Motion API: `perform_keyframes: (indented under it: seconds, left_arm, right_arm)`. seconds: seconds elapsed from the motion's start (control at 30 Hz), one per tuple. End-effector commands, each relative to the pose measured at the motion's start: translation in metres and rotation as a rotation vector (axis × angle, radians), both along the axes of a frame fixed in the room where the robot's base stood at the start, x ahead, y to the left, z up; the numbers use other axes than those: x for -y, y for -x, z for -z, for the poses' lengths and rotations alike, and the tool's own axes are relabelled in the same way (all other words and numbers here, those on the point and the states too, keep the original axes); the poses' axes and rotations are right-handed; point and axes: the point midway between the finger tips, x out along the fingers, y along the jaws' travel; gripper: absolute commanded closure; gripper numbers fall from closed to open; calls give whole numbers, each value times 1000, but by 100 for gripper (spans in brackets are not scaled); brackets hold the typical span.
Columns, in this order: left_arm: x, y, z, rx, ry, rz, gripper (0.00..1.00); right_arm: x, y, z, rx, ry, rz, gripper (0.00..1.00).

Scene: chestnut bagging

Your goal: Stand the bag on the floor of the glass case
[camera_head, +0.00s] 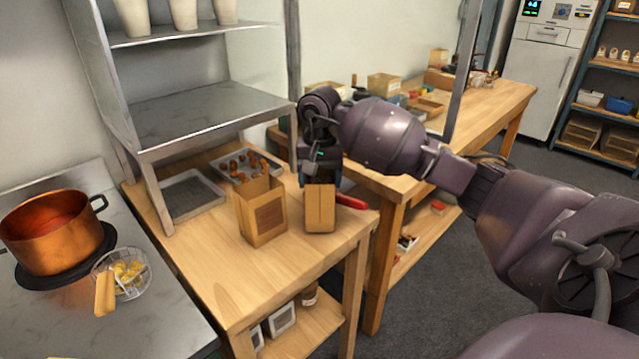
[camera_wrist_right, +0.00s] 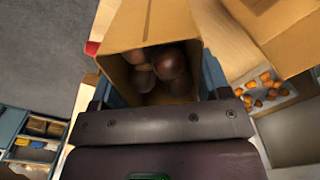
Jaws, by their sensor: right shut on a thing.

Short exercise: Check every line of the data, and copy the ones that contain "gripper".

Completed exercise:
Motion API: `perform_keyframes: (indented under it: seconds, left_arm, right_arm)`. seconds: seconds elapsed from the motion's start (control at 30 Hz), one per tuple. End-effector commands, each relative to the pose measured at the motion's start: translation in metres and rotation as a rotation vector (axis × angle, radians), both along the axes of a frame fixed in the room where the robot's base stood at the start, x ahead, y to the left, z up; the numbers use other axes than those: x for -y, y for -x, z for -z, for the poses' lengths and rotations alike, and the tool's own axes are relabelled in the same way (all other words and numbers here, those on the point and the states too, keep the original axes); the poses' axes and rotations are right-handed; point and axes: the point midway between the finger tips, x out along the fingers, y along the jaws' travel; gripper: absolute commanded closure; gripper numbers fall from closed to open; calls give whole numbers, each value times 1000, but by 100 for gripper (spans in brackets are not scaled); brackets hold the typical span.
Columns, in this order: left_arm: x, y, z, rx, ry, rz, gripper (0.00..1.00); right_arm: x, y, z, rx, ry, rz, gripper (0.00..1.00).

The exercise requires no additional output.